The riser is the drill rod and is used to torque the bit and pump mud down the well. The well has at least 2 times cross sectional area of the riser. If
the well was also only 21 inches in diameter, no mud or cuttings could return up the well from the drilling.
The Blowout Preventer (BOP) is leaking far more oil than the riser. Exactly how much more is not yet determined but it appears to be about 2 to 3 times the Riser output. The riser has a hole in it that holds 0.61 cubic feet to the foot of pipe. Watch the live feed on the
SpillCam if you want to see this. (It isnt always available and BP controls it.) There are other leaks as well.
The formula for calculating the flow in the riser is: 0.61 cu ft/ft * feet per second of flow = Cubic Feet per second.
The riser is blowing in excess of 40 feet per second. The amount of oil emitted would be over 24.4 Cubic feet per second
The formula for converting to Gallons is: Cubic Feet per second * 7.48 gallons per cubic foot. = Gallons per second
This calculates 24.4 Times 7.48 = 182.5 gallons per second (Rounded to 180)
There are 42 gallons per oil barrel. This means that the Riser spill is 4.2 barrels per second (Rounded to 4)
Now throw the critics a 2:1 error factor and cut the number to 2 barrels per second. Then cut the BOP down to equal and exclude the obvious other leaks going on. We still have 4 barrels per second. That comes out just about 350,000 barrels of oil per day. That is a low ball estimate for this blowout.
The actual size of the gush coming out of the BOP is in the order of 2 to 3 times the Riser output. Everyone can argue any numbers but this is fudged down so far that it is probably wrong by a factor of 2 or 3 being too small for reality. The numbers suggest the possibility of a Million Barrels of Oil a day spill. (I am not willing to go that far out and prefer to suggest the 350,000 BPD rate)
As was first noted here (PESN
Exclusive) the process of this spill is only bringing a small fraction of the oil to the surface. (Initially I suggested to Sterling Allan that it might be only 20% or so.) It probably is only 5%. Research ships have now found massive plumes of oil beneath the sea. The process of fractioning the oil is spreading out the oil separated by molecular weight in the saltwater column density anticlines. The exact volume of oil in these plumes as a percentage of their volume is not known at this time but even assuming a tiny fraction unbelievably large volumes of oil are escaping the well.
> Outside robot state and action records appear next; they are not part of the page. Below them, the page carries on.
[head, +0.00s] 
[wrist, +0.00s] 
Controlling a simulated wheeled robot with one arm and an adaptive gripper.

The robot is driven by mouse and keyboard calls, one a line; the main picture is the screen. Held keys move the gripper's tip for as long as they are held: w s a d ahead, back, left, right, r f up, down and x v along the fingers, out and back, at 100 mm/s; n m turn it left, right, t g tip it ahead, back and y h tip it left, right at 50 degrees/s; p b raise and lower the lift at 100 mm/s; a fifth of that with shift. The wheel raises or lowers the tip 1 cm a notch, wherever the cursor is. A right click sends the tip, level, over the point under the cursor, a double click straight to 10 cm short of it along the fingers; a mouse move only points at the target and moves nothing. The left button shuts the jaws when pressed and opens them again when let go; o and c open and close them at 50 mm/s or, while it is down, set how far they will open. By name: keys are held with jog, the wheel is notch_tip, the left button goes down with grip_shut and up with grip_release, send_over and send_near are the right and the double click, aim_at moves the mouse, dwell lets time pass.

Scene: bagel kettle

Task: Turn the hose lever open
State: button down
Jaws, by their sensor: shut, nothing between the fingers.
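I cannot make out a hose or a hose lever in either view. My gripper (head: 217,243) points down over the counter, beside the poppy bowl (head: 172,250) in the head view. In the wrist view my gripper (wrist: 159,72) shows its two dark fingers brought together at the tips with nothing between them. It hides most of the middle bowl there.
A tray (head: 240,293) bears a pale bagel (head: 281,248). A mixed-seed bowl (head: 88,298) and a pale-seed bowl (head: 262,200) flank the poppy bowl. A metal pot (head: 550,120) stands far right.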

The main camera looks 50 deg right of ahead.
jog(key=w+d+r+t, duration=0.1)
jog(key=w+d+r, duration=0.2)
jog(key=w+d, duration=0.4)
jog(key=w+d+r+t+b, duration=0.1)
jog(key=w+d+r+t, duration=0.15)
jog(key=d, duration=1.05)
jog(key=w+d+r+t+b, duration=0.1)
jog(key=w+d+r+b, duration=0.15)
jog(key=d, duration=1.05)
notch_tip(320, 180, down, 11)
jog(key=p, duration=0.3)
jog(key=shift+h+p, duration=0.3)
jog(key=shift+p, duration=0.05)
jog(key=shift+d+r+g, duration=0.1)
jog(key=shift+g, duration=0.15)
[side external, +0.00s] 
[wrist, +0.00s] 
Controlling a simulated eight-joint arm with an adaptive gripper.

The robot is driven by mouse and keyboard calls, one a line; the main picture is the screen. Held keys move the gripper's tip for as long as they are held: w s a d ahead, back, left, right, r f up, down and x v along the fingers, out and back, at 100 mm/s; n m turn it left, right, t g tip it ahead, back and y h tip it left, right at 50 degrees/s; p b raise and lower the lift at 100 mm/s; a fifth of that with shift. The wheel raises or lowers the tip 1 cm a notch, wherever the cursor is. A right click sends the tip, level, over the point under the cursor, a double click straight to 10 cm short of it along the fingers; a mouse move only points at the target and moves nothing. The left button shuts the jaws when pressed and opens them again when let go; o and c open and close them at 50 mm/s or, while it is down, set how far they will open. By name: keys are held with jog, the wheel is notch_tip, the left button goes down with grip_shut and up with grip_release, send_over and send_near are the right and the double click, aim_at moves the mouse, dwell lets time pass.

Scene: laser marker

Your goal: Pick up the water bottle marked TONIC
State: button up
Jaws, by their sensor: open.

The reported volume for one plume alone was 1.7 cubic miles. (Do your own math it was 10 miles by 3 miles by 300 feet thick) There were at least 5 similar plumes found.
It is entirely safe to say that this well has been releasing more oil every day than the Exxon Valdez wreck did. Nobody wants to believe the size of the spill. History will settle the matter beyond all question that my math was probably giving a very low estimate of the well output.
Now lets look at the surface of the Gulf of Mexico and see what we have. There is a slick there as large as the State of Maryland.
(National
Geographic; Picture 5/17/2010) For calculation, spread 50,000 BPD over the area for the entire time. Do not leave out one drop and dont let any evaporate, sink or mix with the water or get disbursed by the US Armed Forces and BP effort. It actually is doing these things quite fast. The whole mess spreads out to a thickness of 20 millionths of an inch deep. That isnt even sheen and would evaporate at that thickness in a few minutes. Do your own math if you want. The point is that the spill is evidencing massively larger numbers than even the largest academic estimates.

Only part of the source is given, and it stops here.